The desire to achieve even slight economic gains, however, has hindered efforts to mobilize Cambridge's Portuguese workers. While the Congress of the Portuguese in America (sponsored by COPA and held at Harvard last spring) could declare that "because the immigrants in their homelands are accustomed to the absence of decision-making power in their places of employment, the helpless situation of the worker is perpetuated in the United States [and that] it is necessary to arouse the consciousness of the workers," grass roots efforts in organizing Cambridge's Portuguese have yielded little response.
Efforts to unionize workers and proposed class action suits against businesses allegedly exploiting workers have not been well received. "We proposed bringing class actions against offending businesses, but as soon as we started talking about court, the workers backed down--they didn't want to lose their jobs," Torres says.

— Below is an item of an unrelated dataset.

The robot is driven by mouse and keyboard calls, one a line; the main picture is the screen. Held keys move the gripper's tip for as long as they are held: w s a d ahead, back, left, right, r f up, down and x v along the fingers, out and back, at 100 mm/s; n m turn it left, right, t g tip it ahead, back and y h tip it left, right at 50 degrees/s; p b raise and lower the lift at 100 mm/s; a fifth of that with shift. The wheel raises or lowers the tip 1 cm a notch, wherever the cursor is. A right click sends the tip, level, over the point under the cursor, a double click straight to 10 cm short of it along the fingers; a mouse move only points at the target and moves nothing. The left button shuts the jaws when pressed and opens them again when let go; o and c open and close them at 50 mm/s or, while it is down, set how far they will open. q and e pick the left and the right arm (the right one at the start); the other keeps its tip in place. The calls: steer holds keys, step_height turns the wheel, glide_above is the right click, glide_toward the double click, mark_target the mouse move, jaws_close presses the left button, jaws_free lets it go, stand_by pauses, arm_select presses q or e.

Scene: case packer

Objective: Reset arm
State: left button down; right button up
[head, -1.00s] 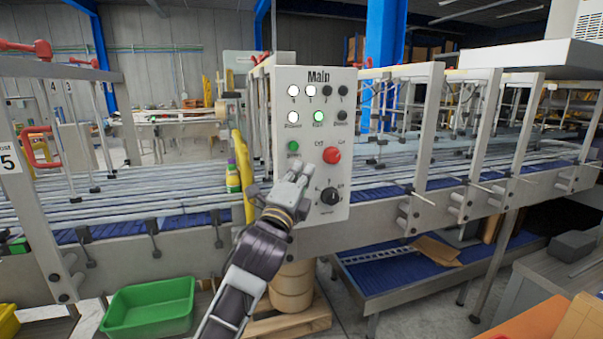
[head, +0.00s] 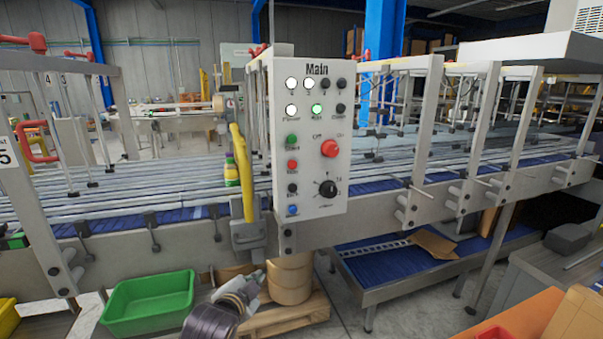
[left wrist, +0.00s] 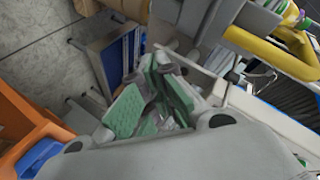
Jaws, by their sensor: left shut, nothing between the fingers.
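My left gripper (head: 246,285) is low in the head view, below the conveyor and in front of the wooden pallet. It is shut and empty. In the left wrist view its green-padded fingers (left wrist: 155,100) show close together. The Main control panel (head: 312,140) stands upright above and to the right of the gripper, apart from it. Its white lamps and a green lamp (head: 316,110) are lit. A large red button (head: 330,148), a black rotary knob (head: 328,188) and several small coloured buttons show on it. My right gripper is not in view.
A green bin (head: 148,305) lies just left of my left gripper. A round drum (head: 290,278) stands on the pallet (head: 300,318) behind it. The conveyor frame (head: 140,245) crosses the view. An orange surface (head: 522,318) is at the lower right.

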Father Joel Oliveira, pastor of St. Anthony's Church on Portland St.--the only Portuguese parish in the Boston area--confirms the Cambridge Portuguese workers' unwillingness to organize for their labor rights. "Two men were here from a union a while ago, they wanted to unionize some of the factories," Oliveira recalls. "The Portuguese didn't want to get involved. In most cases they are underpaid, but they didn't want to lose their jobs."
Cabral observes that one of the reasons the Portuguese are unwilling to rock the boat to obtain increased benefits is that conditions in America, bad as they are for the Portuguese, are still better than what they left behind.
"The American dream is not a farce for the Portuguese, because even the worst conditions in this country are better than the old country," he says. "In the old country they had nothing--nothing they could grab economically or psychologically. Here at least they can work. They believe that the little liberties they are given are something, because if you have nothing and are given something, it is a little more."